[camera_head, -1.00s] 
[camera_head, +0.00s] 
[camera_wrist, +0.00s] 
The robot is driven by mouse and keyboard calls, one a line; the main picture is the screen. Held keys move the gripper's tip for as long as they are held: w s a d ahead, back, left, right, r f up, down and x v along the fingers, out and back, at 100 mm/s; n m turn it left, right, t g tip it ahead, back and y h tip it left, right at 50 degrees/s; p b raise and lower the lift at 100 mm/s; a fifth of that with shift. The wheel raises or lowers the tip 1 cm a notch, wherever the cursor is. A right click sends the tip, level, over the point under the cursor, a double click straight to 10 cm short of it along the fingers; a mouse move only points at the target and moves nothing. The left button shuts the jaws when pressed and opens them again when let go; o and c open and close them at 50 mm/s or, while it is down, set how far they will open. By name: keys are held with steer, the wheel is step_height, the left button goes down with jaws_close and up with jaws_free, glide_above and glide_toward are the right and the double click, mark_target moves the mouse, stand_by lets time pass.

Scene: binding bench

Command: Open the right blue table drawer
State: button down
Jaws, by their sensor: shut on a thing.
================================
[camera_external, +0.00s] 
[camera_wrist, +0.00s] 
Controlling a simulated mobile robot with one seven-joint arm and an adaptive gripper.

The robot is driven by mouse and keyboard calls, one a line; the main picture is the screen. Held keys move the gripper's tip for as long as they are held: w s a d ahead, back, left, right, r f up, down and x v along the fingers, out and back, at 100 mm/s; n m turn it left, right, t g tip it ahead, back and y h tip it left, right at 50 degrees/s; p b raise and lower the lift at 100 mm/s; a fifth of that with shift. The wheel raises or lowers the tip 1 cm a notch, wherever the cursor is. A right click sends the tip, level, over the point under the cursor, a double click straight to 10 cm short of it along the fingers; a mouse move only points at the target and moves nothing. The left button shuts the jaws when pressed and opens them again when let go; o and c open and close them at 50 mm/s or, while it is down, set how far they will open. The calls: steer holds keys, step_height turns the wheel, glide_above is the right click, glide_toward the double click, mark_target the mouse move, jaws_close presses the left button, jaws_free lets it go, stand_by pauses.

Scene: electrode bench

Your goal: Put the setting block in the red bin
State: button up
================================
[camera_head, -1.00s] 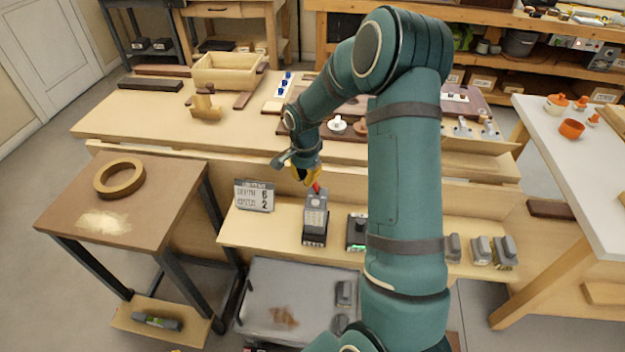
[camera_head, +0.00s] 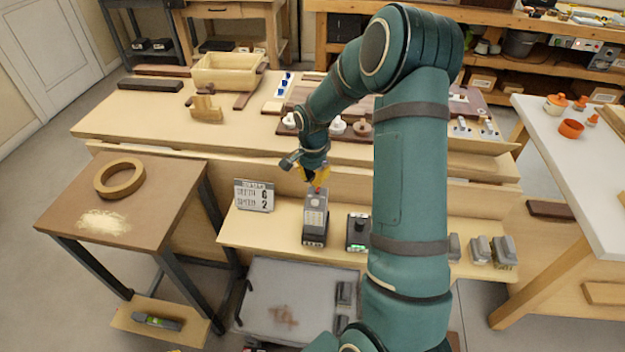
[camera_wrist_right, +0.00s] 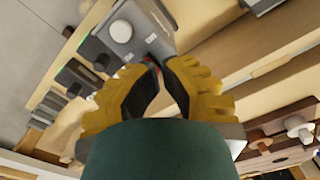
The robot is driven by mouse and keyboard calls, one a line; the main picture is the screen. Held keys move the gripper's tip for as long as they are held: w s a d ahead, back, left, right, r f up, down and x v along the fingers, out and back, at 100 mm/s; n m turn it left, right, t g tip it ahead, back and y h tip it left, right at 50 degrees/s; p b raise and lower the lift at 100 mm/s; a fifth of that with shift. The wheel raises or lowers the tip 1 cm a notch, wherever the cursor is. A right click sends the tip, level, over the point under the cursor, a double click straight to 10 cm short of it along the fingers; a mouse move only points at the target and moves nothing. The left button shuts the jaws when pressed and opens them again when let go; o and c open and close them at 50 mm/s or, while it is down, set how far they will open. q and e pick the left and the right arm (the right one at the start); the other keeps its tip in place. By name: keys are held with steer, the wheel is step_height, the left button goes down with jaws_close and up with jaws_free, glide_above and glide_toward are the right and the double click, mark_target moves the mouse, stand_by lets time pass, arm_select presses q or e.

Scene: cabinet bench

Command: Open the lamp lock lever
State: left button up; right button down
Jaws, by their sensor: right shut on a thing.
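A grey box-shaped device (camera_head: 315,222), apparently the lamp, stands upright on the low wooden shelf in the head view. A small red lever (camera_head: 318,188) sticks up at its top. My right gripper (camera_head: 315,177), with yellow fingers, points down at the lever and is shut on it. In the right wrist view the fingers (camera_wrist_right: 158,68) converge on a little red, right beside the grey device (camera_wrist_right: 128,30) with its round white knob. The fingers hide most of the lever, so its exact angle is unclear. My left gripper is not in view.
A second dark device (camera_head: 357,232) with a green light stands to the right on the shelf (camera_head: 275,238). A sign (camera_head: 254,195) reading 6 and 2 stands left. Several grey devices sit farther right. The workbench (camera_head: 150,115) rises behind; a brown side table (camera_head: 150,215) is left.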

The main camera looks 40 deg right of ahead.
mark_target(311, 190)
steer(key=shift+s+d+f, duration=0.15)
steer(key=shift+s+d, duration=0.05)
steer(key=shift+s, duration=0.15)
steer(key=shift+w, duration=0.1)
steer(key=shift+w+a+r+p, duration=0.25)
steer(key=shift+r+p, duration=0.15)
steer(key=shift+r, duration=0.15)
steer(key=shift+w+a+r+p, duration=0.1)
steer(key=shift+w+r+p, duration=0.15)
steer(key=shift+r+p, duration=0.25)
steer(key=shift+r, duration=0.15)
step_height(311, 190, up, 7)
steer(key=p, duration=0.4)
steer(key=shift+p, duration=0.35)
================================
TASK BRIEF
All lines above with "Scene" in them should be returned.

WRITTEN ANSWER
Scene: binding bench
Scene: electrode bench
Scene: cabinet bench

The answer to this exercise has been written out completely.